--- start INFORMATION SUPPLIED ---

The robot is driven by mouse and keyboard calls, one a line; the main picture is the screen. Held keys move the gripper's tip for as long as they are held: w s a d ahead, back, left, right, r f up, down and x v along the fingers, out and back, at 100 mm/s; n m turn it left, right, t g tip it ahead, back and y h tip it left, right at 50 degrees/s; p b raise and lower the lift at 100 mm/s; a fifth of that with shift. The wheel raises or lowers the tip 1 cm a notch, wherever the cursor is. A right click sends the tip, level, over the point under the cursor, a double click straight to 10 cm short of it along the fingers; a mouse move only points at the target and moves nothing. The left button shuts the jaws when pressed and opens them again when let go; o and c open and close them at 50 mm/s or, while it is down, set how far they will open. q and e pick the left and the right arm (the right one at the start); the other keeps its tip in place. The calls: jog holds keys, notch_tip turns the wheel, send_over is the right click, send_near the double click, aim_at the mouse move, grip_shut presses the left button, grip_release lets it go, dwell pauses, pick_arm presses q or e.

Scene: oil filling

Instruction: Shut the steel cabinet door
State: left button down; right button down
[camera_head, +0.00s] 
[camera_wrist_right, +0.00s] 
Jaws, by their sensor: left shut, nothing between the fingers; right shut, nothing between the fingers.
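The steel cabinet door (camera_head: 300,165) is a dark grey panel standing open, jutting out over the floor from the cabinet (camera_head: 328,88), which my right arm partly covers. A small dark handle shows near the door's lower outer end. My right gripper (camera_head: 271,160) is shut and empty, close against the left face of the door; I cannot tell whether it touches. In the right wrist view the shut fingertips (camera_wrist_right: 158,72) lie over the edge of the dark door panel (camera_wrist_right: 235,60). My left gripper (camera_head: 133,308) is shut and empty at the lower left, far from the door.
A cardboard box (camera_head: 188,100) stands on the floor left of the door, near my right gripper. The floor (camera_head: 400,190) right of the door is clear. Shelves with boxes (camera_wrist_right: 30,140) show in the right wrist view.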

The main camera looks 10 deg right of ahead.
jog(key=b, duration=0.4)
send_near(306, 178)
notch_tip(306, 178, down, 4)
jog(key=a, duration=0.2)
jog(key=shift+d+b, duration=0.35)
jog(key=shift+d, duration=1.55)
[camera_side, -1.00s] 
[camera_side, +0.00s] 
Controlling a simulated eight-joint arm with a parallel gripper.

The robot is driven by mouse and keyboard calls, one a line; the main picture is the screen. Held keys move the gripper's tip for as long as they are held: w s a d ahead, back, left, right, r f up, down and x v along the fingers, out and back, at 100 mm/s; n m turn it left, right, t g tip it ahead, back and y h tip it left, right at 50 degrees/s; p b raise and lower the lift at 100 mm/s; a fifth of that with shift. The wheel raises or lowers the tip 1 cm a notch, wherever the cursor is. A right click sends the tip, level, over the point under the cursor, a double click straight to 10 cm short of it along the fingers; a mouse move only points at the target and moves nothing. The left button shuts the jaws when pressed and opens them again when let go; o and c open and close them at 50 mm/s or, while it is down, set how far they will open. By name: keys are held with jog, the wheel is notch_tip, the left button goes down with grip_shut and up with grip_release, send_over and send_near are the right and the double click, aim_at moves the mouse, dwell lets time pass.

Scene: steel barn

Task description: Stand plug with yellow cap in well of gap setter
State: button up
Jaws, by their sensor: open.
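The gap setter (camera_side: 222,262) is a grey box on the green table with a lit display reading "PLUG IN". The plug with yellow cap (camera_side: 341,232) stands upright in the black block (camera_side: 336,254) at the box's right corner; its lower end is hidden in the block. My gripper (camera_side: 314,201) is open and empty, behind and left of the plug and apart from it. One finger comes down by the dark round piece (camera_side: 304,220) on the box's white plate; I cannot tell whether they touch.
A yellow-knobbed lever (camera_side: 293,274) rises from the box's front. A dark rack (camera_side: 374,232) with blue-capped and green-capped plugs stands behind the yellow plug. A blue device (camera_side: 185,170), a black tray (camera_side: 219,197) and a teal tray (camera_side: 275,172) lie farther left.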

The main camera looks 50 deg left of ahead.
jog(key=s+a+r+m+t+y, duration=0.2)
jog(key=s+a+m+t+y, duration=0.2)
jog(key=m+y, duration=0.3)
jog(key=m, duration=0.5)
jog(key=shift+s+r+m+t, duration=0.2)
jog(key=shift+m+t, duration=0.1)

--- end INFORMATION SUPPLIED ---

:: TASK ::
Extract exactly and only the span of lines that begins at the line containing "State: left button down; right button down" and ends at the line containing "[camera_wrist_right, +0.00s]".

:: RESULT FOR THIS TASK ::
State: left button down; right button down
[camera_head, +0.00s] 
[camera_wrist_right, +0.00s] 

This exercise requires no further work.